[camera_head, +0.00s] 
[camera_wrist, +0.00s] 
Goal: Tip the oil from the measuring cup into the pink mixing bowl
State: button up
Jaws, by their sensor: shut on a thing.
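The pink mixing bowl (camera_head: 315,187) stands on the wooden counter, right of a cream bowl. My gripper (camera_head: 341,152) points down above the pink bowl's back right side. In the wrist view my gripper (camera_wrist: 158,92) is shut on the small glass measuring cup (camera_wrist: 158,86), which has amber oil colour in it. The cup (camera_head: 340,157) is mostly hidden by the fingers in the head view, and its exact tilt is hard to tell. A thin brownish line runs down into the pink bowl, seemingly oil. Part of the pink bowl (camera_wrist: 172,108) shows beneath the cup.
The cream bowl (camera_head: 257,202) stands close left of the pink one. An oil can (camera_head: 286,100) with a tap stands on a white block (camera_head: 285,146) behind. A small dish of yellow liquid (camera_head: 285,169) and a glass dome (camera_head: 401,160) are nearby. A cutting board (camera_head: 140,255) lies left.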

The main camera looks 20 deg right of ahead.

----

- Directions:
From the first line of the data above to the line holding "State: button up", reproduce each line exactly; emit no other lines.

- Reply:
[camera_head, +0.00s] 
[camera_wrist, +0.00s] 
Goal: Tip the oil from the measuring cup into the pink mixing bowl
State: button up

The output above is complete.